> Robot tool calls
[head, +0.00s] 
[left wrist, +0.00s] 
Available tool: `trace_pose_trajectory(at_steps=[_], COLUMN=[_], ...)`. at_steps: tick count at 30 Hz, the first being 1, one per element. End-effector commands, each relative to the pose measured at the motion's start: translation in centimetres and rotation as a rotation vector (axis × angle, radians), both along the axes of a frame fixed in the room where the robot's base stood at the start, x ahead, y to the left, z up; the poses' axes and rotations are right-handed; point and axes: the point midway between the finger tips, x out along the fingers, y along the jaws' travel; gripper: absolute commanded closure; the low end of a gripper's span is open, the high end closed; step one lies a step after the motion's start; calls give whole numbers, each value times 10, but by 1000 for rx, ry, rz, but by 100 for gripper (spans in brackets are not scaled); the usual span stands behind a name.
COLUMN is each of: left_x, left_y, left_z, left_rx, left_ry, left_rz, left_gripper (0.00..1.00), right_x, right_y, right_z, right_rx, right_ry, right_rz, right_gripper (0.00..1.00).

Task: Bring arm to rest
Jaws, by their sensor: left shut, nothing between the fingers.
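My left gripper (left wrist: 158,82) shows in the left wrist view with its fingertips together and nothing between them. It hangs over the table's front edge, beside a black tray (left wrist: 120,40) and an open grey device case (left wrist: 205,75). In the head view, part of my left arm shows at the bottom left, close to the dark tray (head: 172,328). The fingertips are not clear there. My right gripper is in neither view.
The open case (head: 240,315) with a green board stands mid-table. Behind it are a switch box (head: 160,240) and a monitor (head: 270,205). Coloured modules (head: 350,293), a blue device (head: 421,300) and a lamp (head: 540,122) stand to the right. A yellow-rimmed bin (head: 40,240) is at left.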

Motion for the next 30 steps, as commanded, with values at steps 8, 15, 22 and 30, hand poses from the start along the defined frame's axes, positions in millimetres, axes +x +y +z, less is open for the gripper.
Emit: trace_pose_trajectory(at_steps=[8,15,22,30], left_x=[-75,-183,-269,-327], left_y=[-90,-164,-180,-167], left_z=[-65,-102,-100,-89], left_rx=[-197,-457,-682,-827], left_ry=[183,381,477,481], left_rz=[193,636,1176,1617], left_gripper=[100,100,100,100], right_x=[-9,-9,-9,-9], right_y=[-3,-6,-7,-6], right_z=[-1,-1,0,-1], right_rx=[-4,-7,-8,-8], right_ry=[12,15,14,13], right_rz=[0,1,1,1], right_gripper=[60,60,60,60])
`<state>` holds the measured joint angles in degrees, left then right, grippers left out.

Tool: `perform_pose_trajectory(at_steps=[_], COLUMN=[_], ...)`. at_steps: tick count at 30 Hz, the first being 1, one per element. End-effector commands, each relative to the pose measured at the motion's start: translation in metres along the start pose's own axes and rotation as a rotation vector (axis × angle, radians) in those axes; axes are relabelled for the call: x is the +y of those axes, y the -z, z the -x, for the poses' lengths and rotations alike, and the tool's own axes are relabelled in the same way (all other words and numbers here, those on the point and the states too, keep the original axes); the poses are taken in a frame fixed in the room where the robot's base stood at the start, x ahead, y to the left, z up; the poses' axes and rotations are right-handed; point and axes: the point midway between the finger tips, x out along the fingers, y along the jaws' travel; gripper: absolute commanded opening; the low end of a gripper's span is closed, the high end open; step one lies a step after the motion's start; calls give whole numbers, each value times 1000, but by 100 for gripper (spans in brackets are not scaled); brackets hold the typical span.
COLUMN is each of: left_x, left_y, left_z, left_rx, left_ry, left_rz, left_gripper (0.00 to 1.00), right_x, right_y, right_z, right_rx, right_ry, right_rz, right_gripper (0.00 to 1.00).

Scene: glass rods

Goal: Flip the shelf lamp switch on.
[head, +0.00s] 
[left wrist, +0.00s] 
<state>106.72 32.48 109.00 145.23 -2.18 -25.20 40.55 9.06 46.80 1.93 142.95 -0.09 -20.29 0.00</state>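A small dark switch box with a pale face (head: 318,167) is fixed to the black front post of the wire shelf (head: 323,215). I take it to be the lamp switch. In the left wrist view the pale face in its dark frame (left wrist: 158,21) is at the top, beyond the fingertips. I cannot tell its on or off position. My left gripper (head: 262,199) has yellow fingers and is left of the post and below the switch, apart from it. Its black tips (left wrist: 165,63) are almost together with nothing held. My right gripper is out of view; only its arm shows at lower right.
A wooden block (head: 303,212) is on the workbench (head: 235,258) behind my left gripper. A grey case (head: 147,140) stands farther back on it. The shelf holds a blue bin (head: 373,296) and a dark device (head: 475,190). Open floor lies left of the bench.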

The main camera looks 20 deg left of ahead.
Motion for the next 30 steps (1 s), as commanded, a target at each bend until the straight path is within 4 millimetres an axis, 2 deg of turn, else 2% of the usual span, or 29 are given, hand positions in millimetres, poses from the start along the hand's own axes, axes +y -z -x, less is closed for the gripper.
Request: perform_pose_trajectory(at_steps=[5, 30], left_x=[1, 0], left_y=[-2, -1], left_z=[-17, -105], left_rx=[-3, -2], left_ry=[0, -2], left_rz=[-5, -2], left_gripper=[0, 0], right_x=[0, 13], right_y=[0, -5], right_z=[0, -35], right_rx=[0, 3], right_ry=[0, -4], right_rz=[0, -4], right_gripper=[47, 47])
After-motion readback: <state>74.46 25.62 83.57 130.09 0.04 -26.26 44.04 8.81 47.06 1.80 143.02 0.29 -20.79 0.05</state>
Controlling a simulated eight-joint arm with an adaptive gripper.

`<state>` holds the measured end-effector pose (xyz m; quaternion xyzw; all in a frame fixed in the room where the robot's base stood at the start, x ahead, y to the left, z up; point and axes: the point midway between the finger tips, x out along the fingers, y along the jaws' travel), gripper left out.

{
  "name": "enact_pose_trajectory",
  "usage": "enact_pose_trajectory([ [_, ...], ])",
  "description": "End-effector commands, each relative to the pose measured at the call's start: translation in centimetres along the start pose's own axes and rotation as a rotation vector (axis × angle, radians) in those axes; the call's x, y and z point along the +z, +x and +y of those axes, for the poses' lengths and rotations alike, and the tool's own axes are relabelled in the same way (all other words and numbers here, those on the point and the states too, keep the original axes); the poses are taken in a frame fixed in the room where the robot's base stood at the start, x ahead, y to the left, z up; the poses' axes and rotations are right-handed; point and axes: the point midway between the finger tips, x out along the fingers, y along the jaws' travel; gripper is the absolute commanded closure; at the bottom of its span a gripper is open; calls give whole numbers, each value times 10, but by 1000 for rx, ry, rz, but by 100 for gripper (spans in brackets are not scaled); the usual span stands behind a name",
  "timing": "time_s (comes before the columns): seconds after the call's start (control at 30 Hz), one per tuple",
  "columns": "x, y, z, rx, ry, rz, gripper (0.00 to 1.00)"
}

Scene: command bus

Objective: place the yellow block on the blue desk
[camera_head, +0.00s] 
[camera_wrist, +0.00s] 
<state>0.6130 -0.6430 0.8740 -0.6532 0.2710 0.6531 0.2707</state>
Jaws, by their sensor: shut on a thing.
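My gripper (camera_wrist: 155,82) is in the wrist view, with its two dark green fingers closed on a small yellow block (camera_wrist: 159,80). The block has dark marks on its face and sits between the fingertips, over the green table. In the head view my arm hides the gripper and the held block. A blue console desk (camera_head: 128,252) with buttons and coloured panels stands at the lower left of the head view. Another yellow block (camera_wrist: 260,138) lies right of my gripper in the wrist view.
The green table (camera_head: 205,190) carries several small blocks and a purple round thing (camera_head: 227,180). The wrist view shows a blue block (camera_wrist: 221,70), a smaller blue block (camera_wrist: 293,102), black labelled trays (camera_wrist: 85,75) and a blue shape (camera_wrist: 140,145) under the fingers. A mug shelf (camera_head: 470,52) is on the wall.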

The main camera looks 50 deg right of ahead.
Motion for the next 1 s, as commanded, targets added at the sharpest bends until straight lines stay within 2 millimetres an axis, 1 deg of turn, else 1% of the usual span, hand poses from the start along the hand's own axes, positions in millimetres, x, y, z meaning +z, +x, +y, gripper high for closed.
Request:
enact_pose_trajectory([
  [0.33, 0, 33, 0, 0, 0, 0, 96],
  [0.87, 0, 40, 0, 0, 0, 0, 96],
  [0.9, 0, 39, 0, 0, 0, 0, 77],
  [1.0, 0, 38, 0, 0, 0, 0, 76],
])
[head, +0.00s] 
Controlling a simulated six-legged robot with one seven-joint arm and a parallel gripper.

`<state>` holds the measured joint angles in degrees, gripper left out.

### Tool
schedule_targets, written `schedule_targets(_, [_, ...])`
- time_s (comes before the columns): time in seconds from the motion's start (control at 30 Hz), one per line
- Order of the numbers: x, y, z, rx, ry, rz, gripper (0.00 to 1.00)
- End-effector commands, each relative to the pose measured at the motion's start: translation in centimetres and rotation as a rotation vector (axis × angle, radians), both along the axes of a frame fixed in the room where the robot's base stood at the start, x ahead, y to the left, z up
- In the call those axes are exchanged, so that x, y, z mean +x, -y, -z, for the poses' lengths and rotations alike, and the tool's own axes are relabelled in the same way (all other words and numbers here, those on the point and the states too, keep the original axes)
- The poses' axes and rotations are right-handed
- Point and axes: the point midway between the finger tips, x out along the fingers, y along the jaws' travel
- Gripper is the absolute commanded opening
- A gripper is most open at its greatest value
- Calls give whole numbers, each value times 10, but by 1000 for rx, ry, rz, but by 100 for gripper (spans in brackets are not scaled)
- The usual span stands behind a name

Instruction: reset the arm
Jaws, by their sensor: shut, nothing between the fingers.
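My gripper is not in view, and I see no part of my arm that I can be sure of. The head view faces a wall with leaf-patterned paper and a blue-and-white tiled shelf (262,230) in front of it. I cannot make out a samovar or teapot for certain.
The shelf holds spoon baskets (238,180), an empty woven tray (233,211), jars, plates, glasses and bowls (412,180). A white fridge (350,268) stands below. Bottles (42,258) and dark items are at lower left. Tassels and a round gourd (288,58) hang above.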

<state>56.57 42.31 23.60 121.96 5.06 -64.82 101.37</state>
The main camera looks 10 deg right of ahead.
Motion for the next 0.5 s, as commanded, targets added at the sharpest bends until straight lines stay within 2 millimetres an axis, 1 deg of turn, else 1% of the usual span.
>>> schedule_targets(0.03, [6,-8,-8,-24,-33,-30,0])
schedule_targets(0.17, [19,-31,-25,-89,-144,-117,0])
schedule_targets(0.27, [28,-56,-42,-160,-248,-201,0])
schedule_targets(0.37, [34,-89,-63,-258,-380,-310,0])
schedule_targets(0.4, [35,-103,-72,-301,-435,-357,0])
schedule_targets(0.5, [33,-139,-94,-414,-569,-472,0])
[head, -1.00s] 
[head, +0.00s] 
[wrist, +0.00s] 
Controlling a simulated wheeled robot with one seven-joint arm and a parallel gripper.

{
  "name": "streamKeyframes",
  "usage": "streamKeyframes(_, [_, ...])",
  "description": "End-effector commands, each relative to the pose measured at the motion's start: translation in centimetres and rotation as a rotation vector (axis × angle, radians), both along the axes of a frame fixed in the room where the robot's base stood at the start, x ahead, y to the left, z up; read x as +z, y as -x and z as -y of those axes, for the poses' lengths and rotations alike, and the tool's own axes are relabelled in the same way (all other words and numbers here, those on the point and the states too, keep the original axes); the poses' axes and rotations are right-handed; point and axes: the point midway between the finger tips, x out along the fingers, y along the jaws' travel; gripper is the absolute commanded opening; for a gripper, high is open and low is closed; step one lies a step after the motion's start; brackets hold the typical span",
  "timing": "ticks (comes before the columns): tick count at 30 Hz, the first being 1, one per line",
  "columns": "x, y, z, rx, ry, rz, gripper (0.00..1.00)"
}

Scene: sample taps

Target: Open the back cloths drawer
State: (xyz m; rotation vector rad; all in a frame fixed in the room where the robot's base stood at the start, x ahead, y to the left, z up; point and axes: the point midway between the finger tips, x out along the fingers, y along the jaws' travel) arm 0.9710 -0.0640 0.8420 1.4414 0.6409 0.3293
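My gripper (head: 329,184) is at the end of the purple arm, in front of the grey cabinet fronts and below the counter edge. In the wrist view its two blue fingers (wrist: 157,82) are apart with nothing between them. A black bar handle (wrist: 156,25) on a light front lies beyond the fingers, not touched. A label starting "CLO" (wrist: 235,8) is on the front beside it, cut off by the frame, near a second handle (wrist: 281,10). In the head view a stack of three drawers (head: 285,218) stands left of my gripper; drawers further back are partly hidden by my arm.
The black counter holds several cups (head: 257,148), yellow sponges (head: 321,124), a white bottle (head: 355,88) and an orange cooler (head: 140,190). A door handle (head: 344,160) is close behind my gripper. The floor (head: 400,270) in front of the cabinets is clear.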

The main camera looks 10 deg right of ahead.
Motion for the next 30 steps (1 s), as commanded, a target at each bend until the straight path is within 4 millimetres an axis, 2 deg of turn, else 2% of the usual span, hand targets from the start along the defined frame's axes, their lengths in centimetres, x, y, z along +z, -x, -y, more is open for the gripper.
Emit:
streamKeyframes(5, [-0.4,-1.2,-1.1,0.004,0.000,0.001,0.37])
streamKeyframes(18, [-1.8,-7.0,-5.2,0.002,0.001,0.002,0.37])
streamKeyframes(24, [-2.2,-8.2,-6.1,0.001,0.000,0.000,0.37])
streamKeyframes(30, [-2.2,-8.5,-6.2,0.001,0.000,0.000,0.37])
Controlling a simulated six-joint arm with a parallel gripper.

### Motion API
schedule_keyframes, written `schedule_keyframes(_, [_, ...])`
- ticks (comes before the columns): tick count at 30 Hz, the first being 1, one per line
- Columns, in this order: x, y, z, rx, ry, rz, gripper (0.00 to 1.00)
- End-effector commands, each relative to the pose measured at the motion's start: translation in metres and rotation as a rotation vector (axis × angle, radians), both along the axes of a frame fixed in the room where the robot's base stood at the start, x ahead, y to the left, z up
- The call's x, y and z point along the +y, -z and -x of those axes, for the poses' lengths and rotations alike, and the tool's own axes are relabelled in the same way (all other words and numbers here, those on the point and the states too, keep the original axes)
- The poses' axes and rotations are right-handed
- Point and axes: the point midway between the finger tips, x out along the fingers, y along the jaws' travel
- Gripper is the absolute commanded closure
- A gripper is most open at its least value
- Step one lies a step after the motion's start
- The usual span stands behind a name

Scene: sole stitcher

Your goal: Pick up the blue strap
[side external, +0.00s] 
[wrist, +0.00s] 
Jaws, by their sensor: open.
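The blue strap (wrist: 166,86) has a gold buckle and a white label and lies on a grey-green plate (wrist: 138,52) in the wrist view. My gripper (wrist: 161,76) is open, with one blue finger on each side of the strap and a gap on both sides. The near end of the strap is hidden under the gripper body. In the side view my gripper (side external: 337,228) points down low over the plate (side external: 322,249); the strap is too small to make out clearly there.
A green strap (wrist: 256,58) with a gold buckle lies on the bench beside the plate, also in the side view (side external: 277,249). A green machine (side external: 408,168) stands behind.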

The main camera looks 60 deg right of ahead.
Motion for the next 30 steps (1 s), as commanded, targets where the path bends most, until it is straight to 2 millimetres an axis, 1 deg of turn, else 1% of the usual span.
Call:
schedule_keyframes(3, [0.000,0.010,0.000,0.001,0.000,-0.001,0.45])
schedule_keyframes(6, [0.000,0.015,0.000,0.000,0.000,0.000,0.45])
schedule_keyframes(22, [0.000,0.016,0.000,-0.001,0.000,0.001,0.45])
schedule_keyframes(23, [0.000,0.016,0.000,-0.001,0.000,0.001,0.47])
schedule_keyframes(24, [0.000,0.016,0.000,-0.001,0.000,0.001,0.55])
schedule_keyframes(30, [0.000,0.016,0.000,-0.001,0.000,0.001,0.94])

> TASK OBJECTIVE
Gather each line in the entries above where the string "timing" is found.

> CORRECT ANSWER
  "timing": "time_s (comes before the columns): seconds after the call's start (control at 30 Hz), one per tuple",
  "timing": "ticks (comes before the columns): tick count at 30 Hz, the first being 1, one per line",

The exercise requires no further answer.